Exercise brief >> Find the lines holding the word "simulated" and collect them.

Raw data >>
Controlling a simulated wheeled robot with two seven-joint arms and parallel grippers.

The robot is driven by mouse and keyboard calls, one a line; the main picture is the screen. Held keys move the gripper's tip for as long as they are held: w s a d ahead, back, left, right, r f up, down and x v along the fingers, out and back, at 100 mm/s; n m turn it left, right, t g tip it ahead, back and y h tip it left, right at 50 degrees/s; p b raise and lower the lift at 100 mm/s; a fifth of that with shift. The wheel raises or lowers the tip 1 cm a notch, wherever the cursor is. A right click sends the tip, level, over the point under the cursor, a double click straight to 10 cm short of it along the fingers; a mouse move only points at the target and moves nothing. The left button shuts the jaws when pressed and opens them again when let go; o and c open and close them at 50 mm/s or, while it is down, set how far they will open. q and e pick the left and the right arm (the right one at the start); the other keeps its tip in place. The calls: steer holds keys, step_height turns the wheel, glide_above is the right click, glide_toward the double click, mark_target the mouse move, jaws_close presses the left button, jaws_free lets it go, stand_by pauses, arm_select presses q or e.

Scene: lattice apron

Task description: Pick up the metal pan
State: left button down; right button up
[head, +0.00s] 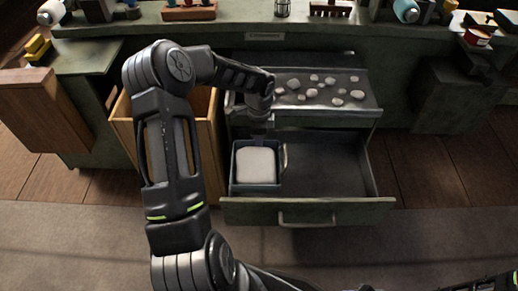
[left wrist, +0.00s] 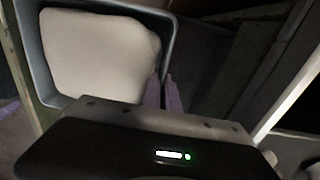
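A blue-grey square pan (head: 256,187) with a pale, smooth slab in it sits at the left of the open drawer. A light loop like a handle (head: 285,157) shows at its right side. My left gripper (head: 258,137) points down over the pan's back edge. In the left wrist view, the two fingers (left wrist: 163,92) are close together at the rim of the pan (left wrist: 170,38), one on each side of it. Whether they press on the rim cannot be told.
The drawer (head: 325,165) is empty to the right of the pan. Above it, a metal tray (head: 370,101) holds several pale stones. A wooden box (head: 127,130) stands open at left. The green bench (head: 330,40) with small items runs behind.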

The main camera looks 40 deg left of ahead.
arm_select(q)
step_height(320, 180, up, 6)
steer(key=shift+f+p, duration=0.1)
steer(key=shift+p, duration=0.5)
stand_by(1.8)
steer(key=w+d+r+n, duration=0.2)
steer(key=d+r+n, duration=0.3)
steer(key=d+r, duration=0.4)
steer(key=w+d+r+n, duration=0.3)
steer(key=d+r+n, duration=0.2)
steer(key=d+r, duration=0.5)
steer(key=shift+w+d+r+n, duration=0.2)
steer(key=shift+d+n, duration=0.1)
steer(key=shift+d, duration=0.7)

---

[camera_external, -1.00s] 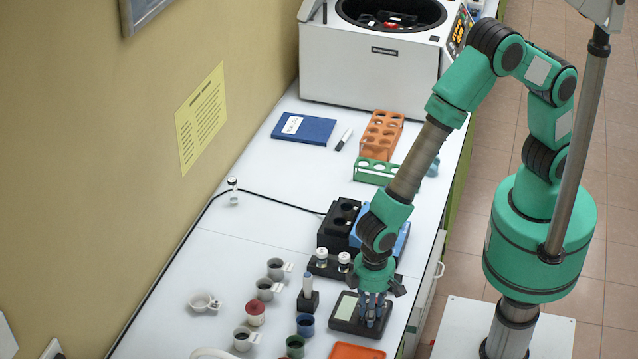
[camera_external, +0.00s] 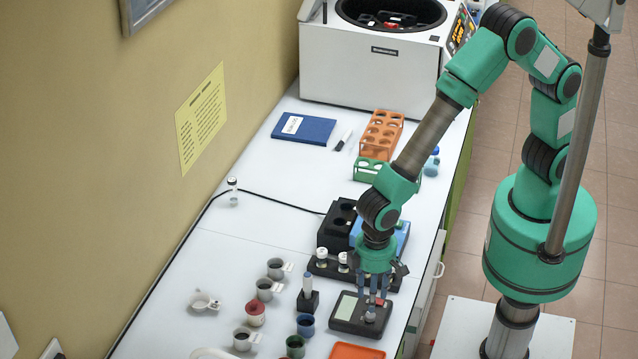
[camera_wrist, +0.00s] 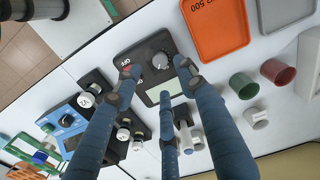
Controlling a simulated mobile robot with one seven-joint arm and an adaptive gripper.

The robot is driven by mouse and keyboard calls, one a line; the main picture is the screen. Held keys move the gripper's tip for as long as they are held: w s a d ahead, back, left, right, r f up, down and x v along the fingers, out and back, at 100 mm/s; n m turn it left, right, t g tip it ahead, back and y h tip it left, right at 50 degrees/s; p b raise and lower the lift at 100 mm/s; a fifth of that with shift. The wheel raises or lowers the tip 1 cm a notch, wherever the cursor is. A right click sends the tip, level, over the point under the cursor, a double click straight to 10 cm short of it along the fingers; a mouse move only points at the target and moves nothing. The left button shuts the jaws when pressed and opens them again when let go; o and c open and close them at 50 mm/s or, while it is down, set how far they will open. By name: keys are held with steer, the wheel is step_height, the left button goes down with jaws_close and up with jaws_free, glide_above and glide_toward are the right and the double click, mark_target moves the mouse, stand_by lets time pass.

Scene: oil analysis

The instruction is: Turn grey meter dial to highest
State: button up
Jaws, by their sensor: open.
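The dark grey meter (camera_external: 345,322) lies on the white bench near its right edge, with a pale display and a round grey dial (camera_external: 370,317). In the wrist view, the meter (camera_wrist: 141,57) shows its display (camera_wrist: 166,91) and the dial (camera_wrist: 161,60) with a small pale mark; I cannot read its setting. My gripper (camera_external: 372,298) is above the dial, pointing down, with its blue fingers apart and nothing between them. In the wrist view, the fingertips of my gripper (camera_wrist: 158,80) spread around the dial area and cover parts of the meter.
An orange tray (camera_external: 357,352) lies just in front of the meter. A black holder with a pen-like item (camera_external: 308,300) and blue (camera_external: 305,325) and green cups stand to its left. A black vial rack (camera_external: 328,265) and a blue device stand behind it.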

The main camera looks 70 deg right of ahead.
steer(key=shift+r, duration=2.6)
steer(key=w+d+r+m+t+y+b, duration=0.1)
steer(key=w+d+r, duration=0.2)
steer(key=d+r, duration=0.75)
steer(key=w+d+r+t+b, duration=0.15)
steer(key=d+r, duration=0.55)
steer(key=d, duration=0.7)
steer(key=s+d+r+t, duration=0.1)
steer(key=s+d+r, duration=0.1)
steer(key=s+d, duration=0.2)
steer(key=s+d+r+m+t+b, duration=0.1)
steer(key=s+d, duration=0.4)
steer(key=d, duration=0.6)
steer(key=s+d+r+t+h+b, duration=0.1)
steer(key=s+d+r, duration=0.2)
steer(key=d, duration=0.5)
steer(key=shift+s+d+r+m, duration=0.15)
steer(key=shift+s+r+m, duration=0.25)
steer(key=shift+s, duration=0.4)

Result below >>
Controlling a simulated wheeled robot with two seven-joint arms and parallel grippers.
Controlling a simulated mobile robot with one seven-joint arm and an adaptive gripper.

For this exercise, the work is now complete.